→ Source data
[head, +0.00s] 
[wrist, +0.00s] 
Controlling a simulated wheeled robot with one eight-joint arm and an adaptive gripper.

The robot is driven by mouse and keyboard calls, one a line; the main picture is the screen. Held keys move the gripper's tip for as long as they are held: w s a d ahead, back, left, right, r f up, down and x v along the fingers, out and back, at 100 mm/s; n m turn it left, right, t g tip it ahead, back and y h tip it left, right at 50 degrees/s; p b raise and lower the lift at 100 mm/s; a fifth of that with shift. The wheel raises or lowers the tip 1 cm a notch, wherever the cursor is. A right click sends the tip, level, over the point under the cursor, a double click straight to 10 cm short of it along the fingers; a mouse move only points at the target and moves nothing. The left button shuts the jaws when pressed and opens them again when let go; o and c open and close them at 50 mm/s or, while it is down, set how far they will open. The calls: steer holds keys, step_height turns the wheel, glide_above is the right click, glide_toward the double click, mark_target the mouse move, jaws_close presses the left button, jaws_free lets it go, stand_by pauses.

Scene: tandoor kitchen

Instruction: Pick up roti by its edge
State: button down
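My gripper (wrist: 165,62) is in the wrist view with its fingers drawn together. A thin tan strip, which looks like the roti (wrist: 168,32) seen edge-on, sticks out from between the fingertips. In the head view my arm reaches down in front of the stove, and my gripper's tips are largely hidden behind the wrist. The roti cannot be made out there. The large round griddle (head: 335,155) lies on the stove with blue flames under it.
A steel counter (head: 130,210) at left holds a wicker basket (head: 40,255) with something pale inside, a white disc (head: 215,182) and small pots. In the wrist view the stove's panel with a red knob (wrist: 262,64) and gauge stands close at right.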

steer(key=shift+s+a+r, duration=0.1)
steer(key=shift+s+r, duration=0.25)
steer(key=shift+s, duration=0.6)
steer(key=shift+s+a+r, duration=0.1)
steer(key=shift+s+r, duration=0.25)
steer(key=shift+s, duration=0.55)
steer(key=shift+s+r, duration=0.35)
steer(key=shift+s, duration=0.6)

→ What you will do
Repeat the preceding lines exactly, please, every one of them.

→ Exercise output
[head, +0.00s] 
[wrist, +0.00s] 
Controlling a simulated wheeled robot with one eight-joint arm and an adaptive gripper.

The robot is driven by mouse and keyboard calls, one a line; the main picture is the screen. Held keys move the gripper's tip for as long as they are held: w s a d ahead, back, left, right, r f up, down and x v along the fingers, out and back, at 100 mm/s; n m turn it left, right, t g tip it ahead, back and y h tip it left, right at 50 degrees/s; p b raise and lower the lift at 100 mm/s; a fifth of that with shift. The wheel raises or lowers the tip 1 cm a notch, wherever the cursor is. A right click sends the tip, level, over the point under the cursor, a double click straight to 10 cm short of it along the fingers; a mouse move only points at the target and moves nothing. The left button shuts the jaws when pressed and opens them again when let go; o and c open and close them at 50 mm/s or, while it is down, set how far they will open. The calls: steer holds keys, step_height turns the wheel, glide_above is the right click, glide_toward the double click, mark_target the mouse move, jaws_close presses the left button, jaws_free lets it go, stand_by pauses.

Scene: tandoor kitchen

Instruction: Pick up roti by its edge
State: button down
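My gripper (wrist: 165,62) is in the wrist view with its fingers drawn together. A thin tan strip, which looks like the roti (wrist: 168,32) seen edge-on, sticks out from between the fingertips. In the head view my arm reaches down in front of the stove, and my gripper's tips are largely hidden behind the wrist. The roti cannot be made out there. The large round griddle (head: 335,155) lies on the stove with blue flames under it.
A steel counter (head: 130,210) at left holds a wicker basket (head: 40,255) with something pale inside, a white disc (head: 215,182) and small pots. In the wrist view the stove's panel with a red knob (wrist: 262,64) and gauge stands close at right.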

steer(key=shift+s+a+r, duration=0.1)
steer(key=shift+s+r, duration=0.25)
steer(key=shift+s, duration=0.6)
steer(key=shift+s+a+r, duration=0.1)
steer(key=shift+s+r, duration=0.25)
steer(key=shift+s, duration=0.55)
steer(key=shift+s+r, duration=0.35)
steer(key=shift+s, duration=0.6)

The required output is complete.